Ben etik olarak, bana karşı bunca hakareti yaptıkları halde, Anafilya ile ilgili bana ulaşan onca yazıdan birini bile yayımlamadım. Onlara karşı kullanmadım. Aynı yolun yolcusu, aynı dilin sözcüsü olmak istemedim. 

Şunu belirtmek isterim ki,  Sayın Umar’ın bir e-iletisinden sonra, bir daha sitelerine ürün vermeyeceğimi bildirmem üzerine başladı bütün bu oyun!.. 

Sayın H. Umar, Anafilya yazarlarına ve ulaşabildiği yazar, şair ve site editörlerine 1 Kasım 2005 tarihli benimle ilgili hakaret dolu e-iletisini yollamıştır. Söz konusu ileti, duyarlı arkadaşımız Sezgin Öndersever tarafından bu olaydan haberdar edilmem için bana iletilmiştir. 
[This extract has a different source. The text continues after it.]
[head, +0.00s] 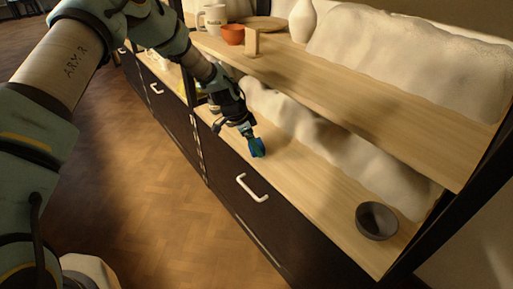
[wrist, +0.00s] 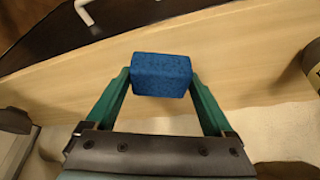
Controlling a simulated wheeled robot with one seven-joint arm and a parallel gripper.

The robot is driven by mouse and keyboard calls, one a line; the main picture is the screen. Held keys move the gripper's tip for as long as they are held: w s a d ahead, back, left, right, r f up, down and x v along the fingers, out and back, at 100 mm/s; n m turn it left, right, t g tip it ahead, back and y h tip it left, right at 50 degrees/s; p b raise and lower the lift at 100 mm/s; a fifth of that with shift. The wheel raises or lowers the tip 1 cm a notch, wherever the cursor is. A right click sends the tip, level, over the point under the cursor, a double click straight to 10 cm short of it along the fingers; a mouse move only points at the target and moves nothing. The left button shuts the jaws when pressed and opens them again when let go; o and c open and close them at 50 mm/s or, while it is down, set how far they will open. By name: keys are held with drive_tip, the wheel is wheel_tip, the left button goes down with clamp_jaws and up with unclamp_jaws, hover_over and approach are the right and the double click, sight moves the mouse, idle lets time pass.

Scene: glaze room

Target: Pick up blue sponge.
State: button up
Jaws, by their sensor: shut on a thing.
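The blue sponge (wrist: 161,75) is a small block held between the two green fingers of my gripper (wrist: 160,88) in the wrist view. In the head view my gripper (head: 254,142) reaches down over the lower wooden shelf, shut on the blue sponge (head: 257,148). Whether the sponge touches the shelf or hangs just above it I cannot tell. The gripper's fingers partly cover the sponge in the head view.
A dark bowl (head: 377,221) stands on the lower shelf (head: 310,180) at the right. The upper shelf (head: 370,105) overhangs, bearing an orange bowl (head: 232,34), a mug (head: 214,18) and a white vase (head: 302,21). Drawers with white handles (head: 252,188) lie below.

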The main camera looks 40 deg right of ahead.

Herkese yolladığı e-iletide Sayın Dr. Halit Umar aynen şöyle demektedir: 

"Anafilya adı temelsiz gerekçelerle çalınmıştır. Bunu yapan bir psikopattır. Adı Bülent Özcan’dır ve kendini WEB sitesinde ve mail adresinde sairbulentözcan olarak tanımlar... 

..." 

Şimdi sormak gerekir: Uzun yıllar doktorluk yapmış olan ve hâlen isminin önünde bu unvanı taşıyan birisi, ömrünü şiire rehin vermiş ve her türlü katkıyı zamanında kendisine sunmuş birisine, üstelik yüzünü bile görmediği birisine, nasıl “Psikopat” diyebiliyor? Bu teşhisi ne hakla, ne adına yapabiliyor? Bir insanı psikopat olarak suçlamak ciddi bir iştir ve Dr. Halit Umar benim bir psikopat olduğumu ispat etmek zorundadır. Aksi taktirde, şimdiye kadarki doktorluk eylemini sorgulamak gerekecektir! Bu, tıp adına utanç verici bir olaydır. Sayın Umar’ın beni psikopat olarak suçladığı e-iletisi elimde belge olarak durmaktadır!.. 

Anafilya adı çalınmıştır diyor! Yine sormak gerekir, bir insanın parasını ödeyerek ve yasal olarak almış olduğu bir şey nasıl ‘çalıntı’ olur! Bu adresi, parasını ödeyerek almış bulunuyorum ve yasal olarak Anafilya.Com adresinin şu anda sahibiyim. -Üstelik bu alan adının kendisine hediye edilmek için alındığını Sayın Umar çok iyi bilir; bilir çünkü, kendisine bu domainin niçin alındığı yazılmış ve “buyrun kullanınız” denilmiştir. Konu ile ilgili e-iletiler arşivdedir- Görüldüğü gibi, Dr. Halit Umar’ın derdi başkadır; Sayın Umar, bu adresi çaldığımı söylerek kafa karıştırıyor, yalan söylüyor, beni hırsız olarak suçluyor! Bir insana, hem de ömrünü doktorluk yaparak geçirmiş bir insana yakışmayan şeyler bunlar. 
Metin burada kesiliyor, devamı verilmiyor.